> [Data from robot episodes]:
::::::
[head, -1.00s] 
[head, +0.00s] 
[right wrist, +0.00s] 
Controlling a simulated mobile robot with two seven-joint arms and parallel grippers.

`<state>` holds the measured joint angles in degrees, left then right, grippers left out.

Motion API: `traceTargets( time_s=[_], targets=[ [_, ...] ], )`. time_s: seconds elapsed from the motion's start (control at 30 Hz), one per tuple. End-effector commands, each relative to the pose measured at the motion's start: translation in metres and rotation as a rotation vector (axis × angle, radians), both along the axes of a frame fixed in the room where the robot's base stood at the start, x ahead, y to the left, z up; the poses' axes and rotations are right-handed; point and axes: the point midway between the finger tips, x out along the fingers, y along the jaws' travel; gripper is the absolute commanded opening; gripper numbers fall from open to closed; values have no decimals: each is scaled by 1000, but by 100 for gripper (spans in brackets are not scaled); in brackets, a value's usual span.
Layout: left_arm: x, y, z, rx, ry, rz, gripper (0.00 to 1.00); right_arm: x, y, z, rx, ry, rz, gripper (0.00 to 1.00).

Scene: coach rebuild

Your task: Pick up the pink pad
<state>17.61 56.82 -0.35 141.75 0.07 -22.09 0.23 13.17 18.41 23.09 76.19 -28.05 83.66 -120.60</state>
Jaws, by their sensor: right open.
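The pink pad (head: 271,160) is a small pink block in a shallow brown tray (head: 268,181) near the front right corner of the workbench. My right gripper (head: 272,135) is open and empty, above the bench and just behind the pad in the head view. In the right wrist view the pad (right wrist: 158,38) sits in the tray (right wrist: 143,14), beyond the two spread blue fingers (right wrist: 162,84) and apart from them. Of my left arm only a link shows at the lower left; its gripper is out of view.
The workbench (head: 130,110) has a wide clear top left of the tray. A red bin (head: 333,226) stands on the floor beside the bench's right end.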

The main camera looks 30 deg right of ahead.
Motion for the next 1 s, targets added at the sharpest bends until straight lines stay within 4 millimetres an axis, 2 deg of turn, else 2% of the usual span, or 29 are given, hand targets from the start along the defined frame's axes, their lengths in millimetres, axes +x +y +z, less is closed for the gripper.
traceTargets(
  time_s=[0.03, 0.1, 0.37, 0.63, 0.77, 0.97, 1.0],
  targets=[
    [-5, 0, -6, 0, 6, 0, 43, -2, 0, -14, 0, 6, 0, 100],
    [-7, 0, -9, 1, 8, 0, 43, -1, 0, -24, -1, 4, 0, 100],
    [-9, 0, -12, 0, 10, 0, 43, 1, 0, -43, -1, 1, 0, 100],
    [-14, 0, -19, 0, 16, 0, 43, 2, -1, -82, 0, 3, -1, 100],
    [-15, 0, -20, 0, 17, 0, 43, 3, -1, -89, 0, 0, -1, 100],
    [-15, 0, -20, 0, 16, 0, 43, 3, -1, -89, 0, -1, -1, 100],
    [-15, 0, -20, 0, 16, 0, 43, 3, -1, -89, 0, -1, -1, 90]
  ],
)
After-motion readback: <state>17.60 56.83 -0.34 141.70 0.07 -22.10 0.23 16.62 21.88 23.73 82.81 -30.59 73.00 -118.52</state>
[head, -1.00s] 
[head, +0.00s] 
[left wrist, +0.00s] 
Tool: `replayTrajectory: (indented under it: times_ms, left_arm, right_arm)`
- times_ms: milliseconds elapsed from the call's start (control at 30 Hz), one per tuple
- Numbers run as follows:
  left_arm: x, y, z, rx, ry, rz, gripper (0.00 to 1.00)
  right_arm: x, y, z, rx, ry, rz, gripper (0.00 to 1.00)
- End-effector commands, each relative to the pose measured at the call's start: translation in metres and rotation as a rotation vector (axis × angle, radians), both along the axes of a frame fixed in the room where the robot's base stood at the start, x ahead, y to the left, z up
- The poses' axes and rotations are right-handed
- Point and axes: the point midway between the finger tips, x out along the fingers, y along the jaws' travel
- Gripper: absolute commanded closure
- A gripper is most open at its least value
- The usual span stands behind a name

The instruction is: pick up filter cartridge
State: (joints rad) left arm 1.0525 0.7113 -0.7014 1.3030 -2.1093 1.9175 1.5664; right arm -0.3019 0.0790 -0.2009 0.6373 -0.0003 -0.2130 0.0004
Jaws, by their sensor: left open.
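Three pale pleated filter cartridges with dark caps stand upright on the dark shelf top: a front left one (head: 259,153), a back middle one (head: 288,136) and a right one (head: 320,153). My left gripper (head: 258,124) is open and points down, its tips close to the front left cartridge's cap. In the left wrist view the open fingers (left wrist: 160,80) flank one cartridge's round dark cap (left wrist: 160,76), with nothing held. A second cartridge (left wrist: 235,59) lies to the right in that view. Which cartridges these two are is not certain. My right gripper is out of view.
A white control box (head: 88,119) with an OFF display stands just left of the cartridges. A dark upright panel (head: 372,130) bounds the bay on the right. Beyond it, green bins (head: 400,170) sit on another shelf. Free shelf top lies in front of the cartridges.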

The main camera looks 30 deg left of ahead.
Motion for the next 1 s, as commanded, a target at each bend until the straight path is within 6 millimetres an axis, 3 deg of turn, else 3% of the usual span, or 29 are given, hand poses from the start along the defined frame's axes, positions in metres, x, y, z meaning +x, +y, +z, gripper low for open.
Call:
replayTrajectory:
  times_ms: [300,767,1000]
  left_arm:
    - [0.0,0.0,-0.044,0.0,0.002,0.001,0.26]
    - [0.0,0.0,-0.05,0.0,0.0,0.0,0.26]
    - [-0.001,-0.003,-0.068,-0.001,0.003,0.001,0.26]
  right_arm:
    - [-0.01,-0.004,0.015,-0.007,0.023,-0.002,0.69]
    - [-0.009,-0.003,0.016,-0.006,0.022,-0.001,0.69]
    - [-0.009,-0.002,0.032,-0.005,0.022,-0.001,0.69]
::::::
> [YOUR GOAL]: Copy each line of the records that contains the word "looks".

> [ANSWER]:
The main camera looks 30 deg right of ahead.
The main camera looks 30 deg left of ahead.

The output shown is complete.